WHEN WORD OF a large data breach gets out, the victimized company can expect consequences ranging from direct financial costs to reputational damage. Fear of such repercussions may be causing businesses to withhold information that could help the industry as a whole fight back, agreed panelists at the Visa Security Summit in Washington.

Organizations need to be able to share concerns without fear of reprisal, says Gartner analyst Avivah Litan. One example of such information sharing has occurred in the financial industry, she says. Since 1999, the Financial Service Information Sharing and Analysis Center (FSISAC) has allowed financial executives to confidentially share concerns and data about physical and cybersecurity threats. The body, created in response to a 1998 Presidential Directive on information sharing and cybersecurity, has helped reduce malware attacks and fraud as well as capture some criminals, says Litan.

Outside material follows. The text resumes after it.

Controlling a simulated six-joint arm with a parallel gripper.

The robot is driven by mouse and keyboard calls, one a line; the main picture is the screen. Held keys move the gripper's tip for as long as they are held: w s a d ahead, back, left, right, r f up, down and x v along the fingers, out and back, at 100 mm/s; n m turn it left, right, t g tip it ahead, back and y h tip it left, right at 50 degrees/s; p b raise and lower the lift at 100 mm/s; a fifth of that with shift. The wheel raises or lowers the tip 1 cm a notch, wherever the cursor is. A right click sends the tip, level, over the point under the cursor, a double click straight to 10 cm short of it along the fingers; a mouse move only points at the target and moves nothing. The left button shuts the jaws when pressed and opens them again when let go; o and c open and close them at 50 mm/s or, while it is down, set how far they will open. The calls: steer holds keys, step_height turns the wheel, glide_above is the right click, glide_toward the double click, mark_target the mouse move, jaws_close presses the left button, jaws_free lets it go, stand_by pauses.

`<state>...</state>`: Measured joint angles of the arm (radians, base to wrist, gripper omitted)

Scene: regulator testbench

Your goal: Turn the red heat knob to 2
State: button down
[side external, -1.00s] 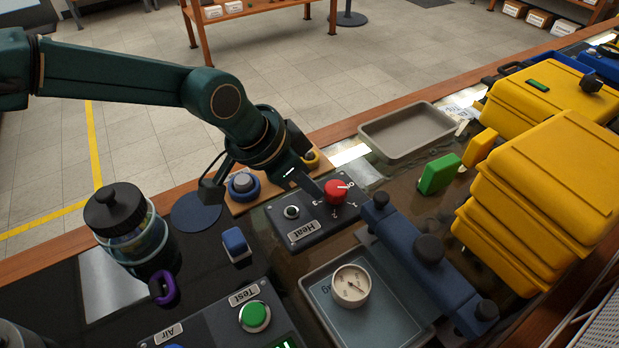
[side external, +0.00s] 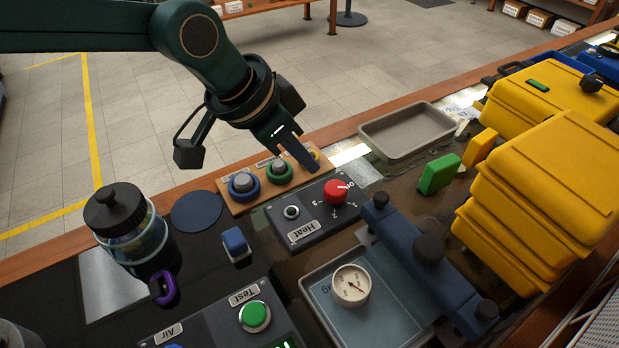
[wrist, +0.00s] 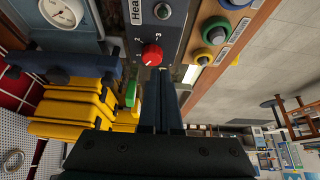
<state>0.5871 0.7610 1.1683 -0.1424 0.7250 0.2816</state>
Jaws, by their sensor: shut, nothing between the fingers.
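The red heat knob (side external: 336,192) sits on the dark panel labelled Heat (side external: 305,222). Its white pointer line faces the 0 mark at the panel's upper right. The knob also shows in the wrist view (wrist: 152,55), with the numbers 1, 2 and 3 printed around it. My gripper (side external: 312,166) is shut and empty. It is raised above and behind the knob, apart from it. In the wrist view my closed fingertips (wrist: 162,74) lie just below the knob.
A wooden strip (side external: 225,195) with blue, green and yellow ringed buttons lies behind the panel. A blue clamp bar (side external: 400,235) and a gauge (side external: 351,286) in a tray stand near its right and front. A grey tray (side external: 362,135) is behind; yellow cases (side external: 560,170) are stacked right.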

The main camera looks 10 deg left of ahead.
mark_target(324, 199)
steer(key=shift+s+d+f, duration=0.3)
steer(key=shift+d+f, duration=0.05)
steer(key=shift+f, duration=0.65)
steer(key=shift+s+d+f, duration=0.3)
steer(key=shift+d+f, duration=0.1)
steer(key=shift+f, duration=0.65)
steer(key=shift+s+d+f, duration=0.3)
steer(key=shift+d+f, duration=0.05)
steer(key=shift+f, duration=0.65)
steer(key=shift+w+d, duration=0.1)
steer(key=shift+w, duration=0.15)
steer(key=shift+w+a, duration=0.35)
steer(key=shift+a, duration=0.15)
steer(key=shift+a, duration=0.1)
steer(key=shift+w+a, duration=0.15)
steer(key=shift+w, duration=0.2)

Now the industry has formed an FS-ISAC subgroup, focusing on the payment card part of the business. The new group, the Payments Processing Information Sharing Council, represents the first time payment industry executives will be able to share information confidentially, said Robert Carr, president of Princeton, New Jersey-based Heartland Payment Systems, in a press release. Carr helped spearhead the group, which will require participants to sign a nondisclosure agreement.

Heartland has been proactive in taking the lead on new anticrime efforts since it suffered its own major data breach early in 2008. The group’s creation may be about “doing the right thing” as a “competitive move,” says Litan.

The lack of information sharing on cybercrime also makes it difficult for law enforcement to assess the size of the problem. There is a lack of data on crime frequency and methods, said Mark Grantz, a U.S. Secret Service special agent at the event. Other issues that make cybercrime difficult to combat have to do with the global and nonphysical nature of the Internet, which allows criminals to operate from anywhere.

Many criminals operate from protected regions. “If you’re dumb, you rob a few banks and maybe get $7,000,” said James Lewis, director and senior fellow at the Washington-based Center for Strategic and International Studies. “If you’re smarter, you do it [virtually from] the former Soviet Union. You never get caught and make a six figure income.”

Given that threatscape, said Grantz, “You’re just as likely to get ripped off by some kid in Ukraine as someone a mile or two away.”

Many countries don’t have the resources America does to fight the problem, he said. Other countries don’t have the inclination to fight the crime as long as the victims are outside of their borders.

Another advantage for these crime groups is that they’re well funded, said one panelist. Additionally, they don’t have the constraints of the law. “We have to follow the rules, hackers don’t,” said Kevin Mitnick, a well-known former hacker who founded and now runs Mitnick Security Consulting, of Henderson, Nevada.